Satrangi Re was a surprise in terms of Manisha looking quite hot.  Didn’t see that one coming!


I went from praise to


please be mine…


be mine…please…pl…

Overall, it was all anti-climatic and unsurprisingly, the film didn’t fare too well at the box office.

I was in a bit of trouble when I got home because I hadn’t informed my parents and they had no idea where I was (no cell phones then).  I was happy though, that I finally got to watch a movie I had been dying to watch, in the cinema, and close to its release date.

18 years later, I watched the movie again, just because I had these memories attached to the film.  Of course, I have developed a perspective on love in the last 18 years and I couldn’t help shaking my head at some happenings in the film.  Then again, those happenings were common in Bollywood romance flicks and can probably help explain not only the behaviour of people in Pakistan/India looking for love but also explain how certain films have lost their appeal to the same generation that once adored them.

On Pursuit of Love or Just the Pursuit!

In the film, Shah Rukh Khan pursues Manisha Koirala despite her saying NO several times.


I swear, I won’t come after you again…after you say ‘yes’ of course.

He just refuses to believe that she doesn’t love him back.  Why does he love her?  We don’t really know nor find out.  Why should she love him back?  We don’t really know and never really find out.


That’s the story of countless pursuits of love in Bollywood flicks.  Pick up your typical aashiq deewana in India or Pakistan and he’ll be infatuated with a girl based on very little.  Some of these aashiq deewanay will pursue in the exact manner that King Khan and many before and after him have pursued the girl – force the issues and refuse to believe they’re not likeable without any solid reason.  Manisha, apparently, does end up reciprocating his love in a weird way but reciprocates nonetheless.  Again, countless Bollywood films will have you believe that haseena maan jaayegi.  In reality, some girls do just need the attention and they’ll say yes.

For those of us who treat finding the right partner like solving Rubrik’s cube, it makes very little sense.

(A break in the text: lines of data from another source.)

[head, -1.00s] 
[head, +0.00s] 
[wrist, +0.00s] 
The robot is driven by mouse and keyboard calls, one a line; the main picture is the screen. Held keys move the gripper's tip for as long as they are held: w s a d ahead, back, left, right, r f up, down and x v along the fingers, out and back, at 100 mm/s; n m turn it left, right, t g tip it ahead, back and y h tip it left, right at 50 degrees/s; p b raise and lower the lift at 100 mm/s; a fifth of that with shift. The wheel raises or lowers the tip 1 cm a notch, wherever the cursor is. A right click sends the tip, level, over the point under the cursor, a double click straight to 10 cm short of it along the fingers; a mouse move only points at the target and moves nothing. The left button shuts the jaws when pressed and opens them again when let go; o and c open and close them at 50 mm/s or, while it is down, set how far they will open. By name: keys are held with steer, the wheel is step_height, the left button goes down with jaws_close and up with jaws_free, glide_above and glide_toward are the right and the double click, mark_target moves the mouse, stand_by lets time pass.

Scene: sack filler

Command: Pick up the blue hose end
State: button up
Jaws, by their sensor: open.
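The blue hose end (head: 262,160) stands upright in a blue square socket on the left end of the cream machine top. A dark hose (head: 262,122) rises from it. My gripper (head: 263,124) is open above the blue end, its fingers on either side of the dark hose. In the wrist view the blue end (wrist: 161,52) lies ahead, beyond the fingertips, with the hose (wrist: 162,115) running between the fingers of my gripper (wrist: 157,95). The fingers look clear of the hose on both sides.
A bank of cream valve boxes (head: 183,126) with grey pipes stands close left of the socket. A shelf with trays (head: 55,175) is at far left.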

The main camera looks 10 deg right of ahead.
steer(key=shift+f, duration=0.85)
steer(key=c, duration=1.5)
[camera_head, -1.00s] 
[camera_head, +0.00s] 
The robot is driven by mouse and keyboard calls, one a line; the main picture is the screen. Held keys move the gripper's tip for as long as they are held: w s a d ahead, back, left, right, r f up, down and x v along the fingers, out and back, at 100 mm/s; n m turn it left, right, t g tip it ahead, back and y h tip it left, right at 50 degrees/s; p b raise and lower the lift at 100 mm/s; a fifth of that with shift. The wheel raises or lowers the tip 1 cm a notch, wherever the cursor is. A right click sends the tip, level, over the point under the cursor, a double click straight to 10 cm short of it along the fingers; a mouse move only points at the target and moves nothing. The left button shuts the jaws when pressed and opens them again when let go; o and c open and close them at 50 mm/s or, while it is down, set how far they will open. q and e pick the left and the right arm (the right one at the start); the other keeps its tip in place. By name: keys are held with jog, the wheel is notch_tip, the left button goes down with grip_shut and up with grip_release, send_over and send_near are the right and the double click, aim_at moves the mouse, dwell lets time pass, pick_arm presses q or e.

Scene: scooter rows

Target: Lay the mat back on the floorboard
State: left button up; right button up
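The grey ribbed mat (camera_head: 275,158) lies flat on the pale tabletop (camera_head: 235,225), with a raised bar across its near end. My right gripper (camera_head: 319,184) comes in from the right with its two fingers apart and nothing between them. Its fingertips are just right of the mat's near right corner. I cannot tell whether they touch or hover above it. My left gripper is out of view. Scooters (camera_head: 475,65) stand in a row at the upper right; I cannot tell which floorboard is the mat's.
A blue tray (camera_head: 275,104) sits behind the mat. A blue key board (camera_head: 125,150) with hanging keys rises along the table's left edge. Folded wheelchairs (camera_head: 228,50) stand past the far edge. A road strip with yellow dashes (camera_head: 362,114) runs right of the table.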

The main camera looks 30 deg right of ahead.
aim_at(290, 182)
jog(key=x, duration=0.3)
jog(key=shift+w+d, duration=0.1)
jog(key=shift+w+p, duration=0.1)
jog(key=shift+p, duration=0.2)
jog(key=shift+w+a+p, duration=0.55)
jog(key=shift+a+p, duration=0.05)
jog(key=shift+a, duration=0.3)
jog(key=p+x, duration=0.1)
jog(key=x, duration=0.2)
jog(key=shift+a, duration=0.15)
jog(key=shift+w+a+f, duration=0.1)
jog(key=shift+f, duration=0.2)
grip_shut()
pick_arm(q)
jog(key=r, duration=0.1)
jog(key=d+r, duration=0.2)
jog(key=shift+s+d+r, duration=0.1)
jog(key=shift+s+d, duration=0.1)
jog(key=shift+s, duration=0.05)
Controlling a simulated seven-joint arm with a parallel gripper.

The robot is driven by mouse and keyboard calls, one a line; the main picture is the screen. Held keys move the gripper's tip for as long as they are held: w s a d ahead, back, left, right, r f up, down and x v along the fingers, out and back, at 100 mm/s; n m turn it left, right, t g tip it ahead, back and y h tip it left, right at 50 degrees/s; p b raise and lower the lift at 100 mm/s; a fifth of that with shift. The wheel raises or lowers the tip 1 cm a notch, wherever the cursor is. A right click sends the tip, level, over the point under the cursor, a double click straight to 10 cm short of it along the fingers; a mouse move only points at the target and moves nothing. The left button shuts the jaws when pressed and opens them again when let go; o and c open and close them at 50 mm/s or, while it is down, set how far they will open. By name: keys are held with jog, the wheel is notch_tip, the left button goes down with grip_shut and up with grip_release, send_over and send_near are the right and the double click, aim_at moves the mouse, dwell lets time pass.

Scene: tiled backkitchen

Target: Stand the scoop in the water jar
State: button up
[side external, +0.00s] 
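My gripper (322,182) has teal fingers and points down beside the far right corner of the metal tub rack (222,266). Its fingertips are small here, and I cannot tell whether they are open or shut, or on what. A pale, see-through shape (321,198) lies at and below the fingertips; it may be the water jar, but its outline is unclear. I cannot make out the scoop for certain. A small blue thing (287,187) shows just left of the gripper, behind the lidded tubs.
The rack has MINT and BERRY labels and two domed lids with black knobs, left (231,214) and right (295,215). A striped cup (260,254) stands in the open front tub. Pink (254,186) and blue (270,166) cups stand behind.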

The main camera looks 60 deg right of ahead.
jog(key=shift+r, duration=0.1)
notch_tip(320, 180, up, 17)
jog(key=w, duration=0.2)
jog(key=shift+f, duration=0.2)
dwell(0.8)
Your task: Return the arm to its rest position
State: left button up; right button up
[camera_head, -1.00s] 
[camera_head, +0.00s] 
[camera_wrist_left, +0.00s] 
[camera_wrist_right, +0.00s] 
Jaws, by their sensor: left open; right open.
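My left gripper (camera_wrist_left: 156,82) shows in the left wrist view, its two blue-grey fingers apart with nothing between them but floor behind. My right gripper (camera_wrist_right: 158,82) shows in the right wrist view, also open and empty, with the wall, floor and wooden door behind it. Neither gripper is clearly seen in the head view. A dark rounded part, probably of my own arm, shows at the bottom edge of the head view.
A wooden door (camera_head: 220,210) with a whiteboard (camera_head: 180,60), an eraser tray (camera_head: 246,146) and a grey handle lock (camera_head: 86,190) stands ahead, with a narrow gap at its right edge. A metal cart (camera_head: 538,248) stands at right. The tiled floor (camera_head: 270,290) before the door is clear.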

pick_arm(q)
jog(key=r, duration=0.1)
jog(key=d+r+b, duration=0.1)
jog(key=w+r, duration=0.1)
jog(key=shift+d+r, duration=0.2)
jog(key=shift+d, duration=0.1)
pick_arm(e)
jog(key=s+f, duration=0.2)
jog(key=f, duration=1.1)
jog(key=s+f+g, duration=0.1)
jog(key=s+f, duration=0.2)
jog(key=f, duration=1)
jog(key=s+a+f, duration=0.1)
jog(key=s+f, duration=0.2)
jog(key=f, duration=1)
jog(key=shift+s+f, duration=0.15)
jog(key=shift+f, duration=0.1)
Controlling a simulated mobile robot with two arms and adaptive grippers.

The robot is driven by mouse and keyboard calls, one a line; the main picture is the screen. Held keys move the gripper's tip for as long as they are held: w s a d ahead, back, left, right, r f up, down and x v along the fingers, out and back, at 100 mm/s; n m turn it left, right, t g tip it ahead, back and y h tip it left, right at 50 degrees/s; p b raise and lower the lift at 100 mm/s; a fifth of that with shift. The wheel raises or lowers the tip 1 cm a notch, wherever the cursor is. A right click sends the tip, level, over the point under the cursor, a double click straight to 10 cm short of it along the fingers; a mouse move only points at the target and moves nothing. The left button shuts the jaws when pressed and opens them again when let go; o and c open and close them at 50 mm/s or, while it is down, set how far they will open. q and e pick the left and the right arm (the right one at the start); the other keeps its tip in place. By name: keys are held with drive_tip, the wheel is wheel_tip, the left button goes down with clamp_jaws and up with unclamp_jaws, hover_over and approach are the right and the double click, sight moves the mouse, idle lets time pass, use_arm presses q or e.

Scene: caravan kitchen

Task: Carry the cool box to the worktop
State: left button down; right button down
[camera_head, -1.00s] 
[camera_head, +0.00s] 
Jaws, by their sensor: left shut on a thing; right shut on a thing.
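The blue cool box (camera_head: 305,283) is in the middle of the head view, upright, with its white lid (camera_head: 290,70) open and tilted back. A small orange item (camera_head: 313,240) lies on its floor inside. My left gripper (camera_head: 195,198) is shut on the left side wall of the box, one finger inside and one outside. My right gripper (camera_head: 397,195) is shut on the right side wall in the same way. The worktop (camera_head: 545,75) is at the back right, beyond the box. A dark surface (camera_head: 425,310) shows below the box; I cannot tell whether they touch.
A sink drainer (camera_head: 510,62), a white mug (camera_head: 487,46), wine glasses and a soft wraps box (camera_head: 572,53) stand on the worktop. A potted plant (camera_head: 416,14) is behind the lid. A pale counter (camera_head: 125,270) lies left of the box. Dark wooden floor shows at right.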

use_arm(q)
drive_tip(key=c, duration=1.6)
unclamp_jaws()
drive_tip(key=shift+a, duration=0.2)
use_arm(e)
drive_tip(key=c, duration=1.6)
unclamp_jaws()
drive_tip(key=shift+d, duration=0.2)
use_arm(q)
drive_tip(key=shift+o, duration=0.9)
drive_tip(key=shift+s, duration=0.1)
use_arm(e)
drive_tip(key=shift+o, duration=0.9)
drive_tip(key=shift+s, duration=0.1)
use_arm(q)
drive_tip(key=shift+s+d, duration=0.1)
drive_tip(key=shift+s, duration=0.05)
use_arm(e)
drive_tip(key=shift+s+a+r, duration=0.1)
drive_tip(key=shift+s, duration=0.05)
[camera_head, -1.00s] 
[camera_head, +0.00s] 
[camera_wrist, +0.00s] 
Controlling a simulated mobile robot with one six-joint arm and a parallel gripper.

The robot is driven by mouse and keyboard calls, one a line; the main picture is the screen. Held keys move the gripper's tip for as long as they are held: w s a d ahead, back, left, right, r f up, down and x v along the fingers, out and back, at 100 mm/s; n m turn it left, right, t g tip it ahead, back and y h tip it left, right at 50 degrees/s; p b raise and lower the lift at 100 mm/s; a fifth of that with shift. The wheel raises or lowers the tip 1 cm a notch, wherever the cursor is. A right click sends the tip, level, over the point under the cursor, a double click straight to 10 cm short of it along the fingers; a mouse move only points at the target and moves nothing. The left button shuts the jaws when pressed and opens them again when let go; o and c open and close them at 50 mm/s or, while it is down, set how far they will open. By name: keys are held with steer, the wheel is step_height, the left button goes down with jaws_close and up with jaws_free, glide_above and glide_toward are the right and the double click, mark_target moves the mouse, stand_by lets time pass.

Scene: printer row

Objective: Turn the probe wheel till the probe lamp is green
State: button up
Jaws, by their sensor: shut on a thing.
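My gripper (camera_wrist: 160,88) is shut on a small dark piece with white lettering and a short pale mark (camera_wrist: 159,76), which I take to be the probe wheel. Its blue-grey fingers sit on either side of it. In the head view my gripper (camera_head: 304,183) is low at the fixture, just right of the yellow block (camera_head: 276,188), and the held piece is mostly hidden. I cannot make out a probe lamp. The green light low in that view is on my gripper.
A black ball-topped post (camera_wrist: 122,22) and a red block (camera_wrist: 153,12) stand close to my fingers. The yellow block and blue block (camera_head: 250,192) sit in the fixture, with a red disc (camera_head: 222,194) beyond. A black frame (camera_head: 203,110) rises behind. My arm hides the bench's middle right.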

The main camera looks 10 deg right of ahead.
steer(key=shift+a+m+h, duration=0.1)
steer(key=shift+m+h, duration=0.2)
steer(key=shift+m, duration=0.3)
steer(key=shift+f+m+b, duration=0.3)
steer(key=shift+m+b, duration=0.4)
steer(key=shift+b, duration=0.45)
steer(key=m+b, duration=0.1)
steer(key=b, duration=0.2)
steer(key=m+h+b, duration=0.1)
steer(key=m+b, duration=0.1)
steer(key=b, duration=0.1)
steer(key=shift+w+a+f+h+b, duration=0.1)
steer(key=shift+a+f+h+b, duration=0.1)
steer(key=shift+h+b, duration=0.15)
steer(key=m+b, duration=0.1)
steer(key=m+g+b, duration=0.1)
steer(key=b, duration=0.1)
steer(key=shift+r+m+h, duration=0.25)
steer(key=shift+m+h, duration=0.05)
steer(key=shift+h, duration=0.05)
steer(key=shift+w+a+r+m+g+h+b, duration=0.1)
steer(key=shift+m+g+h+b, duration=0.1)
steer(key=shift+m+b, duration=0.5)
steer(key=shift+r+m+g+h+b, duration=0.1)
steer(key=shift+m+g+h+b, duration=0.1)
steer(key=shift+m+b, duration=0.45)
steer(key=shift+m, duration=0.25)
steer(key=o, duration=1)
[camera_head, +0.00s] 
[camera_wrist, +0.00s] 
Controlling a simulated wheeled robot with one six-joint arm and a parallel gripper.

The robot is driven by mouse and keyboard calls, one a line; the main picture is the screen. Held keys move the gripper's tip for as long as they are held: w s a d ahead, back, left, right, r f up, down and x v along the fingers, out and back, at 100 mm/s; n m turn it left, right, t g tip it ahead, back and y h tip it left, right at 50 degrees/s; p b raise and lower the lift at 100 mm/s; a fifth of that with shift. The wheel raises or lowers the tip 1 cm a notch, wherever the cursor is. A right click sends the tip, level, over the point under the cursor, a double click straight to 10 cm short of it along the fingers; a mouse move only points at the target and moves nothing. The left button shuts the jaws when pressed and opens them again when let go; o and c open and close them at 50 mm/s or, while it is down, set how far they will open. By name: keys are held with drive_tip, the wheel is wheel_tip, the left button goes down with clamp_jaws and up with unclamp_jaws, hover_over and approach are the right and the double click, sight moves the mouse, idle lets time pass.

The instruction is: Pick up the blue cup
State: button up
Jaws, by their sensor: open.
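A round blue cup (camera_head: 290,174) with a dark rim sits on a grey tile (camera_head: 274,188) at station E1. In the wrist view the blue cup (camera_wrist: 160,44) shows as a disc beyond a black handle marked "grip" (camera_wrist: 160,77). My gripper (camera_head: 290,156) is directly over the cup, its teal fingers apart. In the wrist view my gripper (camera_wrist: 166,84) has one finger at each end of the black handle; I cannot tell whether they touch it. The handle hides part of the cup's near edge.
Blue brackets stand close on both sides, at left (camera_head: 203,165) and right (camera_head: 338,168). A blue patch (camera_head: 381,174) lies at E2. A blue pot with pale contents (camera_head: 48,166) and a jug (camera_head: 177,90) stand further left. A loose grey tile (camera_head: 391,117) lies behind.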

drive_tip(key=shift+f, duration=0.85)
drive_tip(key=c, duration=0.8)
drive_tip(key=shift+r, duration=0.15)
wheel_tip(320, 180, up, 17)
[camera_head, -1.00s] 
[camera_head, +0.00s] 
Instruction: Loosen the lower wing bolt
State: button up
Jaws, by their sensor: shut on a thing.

How many relationships, that form out of this simplistic approach are filled with happiness five years after it was formed?  I wish I had an answer; though I’m sure some will understand what I’m trying to say but at the end of the day without any research, I can’t make any conclusive statements.  Besides, the Rubrik’s cube approach is no guarantee of a happier relationship either!

On a Generation and Romance Films

The success rate of 80s/90s type romance films i.e. simplistic romance/love, seemingly began to decline  as the first decade of the new millennium came to a close and that trend has continued.  The greatest example has to be the massive flop that was the SRK/Kajol starrer Dilwale.  A film that was apparently supposed to whip up nostalgia of what was considered a great love story back in the day – DDLJ.  

That audience has grown up.  That audience has gone through its ups and downs of love.  The urban audience, especially in India, has seemingly grown up faster than the rate at which us 80s born kids may have grown up at being from the subcontinent.

The 90s and early 2000s made love very grandeur and with very little substance.  We were a people at a certain age that loved grandeur, and some still do, and cared very little about substance mostly because most of us were single and very ready to mingle.

Bollywood made us want to fall in love, win that chase, go through some dramatic ups and downs and then live happily ever after.

Those films were a hit among married couples at the time too, you may argue, and you’re right, they were.  Why though?  Unhappy couples who didn’t quite the romance whirlwind they wanted lived the experience through a movie perhaps?  Just a theory.

There’s a reason why the Pyar Ka Punchnama series has been a success at the box office, with both the old and new generation, simply because it has substance about relationships and the audience can relate to it.

It would be very interesting to know people’s attitude towards romance films, Hollywood or Bollywood, pre- and post-relationship or whilst they’re single versus being in a relationship.

Anyway, I’ll end this here.  I’ll probably watch Dil Se… again at some point, relive these memories, still feel this delicious chill when the two major songs play, still gawk at Manisha Koirala in that song, and conclude the movie was alright in the end.


Dil Se… – From the Heart…

Aaya aaya Toofan!  Bhaaga bhaaga shaitaan! – He/the storm (Toofan means storm whilst it was also the name of the protagonist) has come!  He/the storm has come!  The devil has run, devil has run!

Kya lyrics hain!  ‘Woh yaar mera khushboo ki tarha, jiski zubaan Urdu ki tarha!’

What lyrics!  (Repeats lyrics) ‘My friend is like a scent, one whose tongue/language is like Urdu’

‘Dil to aakhir dil hai naa, meethi si mushkil hai naa’…wah!  Baat to sahi hai ki hai!

(Lyrics) ‘The heart is the after all, it’s a sweet problem is it not?’  Brilliant!  He’s nailed it!

‘Dil hai to uljhan tou hoga’…ah-ha-ha-ha-ah, wah, gehri baat hai bhaaaaiii!

(Lyrics) ‘It’s the heart after all, pain is inevitable’…*sound of appreciation*, brilliant, so deep!